** START OF Data extract **
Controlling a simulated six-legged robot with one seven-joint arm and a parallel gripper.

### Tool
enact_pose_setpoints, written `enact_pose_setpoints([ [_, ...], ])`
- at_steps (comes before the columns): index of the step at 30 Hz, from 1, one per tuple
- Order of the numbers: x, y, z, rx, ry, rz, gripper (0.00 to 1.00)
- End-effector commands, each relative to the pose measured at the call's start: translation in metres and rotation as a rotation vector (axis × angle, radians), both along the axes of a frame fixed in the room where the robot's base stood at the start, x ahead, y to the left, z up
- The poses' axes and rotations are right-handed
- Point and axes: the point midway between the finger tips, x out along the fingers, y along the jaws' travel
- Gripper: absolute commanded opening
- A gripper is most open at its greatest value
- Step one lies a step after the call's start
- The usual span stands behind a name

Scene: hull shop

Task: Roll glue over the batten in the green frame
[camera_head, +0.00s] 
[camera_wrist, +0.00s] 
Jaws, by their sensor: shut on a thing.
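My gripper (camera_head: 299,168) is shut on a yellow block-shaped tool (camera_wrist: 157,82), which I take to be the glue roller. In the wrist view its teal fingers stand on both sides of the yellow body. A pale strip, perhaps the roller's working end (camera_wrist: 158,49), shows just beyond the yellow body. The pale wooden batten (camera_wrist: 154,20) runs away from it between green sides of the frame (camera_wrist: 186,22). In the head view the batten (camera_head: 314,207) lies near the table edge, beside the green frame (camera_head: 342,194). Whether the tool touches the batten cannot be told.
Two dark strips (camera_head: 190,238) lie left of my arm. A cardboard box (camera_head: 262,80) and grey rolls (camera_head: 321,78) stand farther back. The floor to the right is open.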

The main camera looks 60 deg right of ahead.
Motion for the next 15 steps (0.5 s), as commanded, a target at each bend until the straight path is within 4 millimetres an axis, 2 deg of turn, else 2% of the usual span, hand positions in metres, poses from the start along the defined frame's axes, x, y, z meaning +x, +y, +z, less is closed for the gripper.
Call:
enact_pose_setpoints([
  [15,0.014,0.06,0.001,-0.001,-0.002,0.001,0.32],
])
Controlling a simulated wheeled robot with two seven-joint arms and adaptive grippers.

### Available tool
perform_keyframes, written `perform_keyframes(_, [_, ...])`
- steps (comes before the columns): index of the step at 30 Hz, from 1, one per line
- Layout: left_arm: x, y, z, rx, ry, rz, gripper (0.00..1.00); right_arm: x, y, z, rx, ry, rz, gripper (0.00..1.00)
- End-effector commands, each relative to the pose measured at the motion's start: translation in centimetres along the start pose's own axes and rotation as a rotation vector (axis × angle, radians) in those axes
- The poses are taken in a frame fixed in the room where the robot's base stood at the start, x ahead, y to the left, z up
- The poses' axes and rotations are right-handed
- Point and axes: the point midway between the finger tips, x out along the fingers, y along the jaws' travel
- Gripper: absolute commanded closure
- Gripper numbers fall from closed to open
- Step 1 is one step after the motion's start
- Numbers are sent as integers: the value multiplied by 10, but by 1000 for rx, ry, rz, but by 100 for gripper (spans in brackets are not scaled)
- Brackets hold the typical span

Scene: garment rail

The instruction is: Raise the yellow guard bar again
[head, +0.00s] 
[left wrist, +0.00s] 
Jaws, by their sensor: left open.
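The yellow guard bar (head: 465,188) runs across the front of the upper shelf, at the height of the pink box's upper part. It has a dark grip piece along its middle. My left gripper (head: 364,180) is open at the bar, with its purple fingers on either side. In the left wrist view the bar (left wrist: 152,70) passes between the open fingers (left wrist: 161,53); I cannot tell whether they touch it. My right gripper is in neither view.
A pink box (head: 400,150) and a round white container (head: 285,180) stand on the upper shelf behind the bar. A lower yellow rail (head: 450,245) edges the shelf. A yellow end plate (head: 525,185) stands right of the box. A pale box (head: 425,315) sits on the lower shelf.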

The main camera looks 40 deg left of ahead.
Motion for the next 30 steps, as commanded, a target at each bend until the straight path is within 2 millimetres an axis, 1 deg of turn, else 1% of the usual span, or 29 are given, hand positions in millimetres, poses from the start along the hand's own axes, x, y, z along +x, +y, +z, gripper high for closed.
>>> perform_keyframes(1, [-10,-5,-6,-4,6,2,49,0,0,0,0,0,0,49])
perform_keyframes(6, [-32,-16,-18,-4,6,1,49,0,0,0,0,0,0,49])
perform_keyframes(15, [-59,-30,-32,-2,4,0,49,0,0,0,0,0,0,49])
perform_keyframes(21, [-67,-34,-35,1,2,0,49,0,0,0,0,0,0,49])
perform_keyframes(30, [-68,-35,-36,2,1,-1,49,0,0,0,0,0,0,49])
** END OF Data extract **
List the lines of the material in which the word "measured" occurs.

- End-effector commands, each relative to the pose measured at the call's start: translation in metres and rotation as a rotation vector (axis × angle, radians), both along the axes of a frame fixed in the room where the robot's base stood at the start, x ahead, y to the left, z up
- End-effector commands, each relative to the pose measured at the motion's start: translation in centimetres along the start pose's own axes and rotation as a rotation vector (axis × angle, radians) in those axes

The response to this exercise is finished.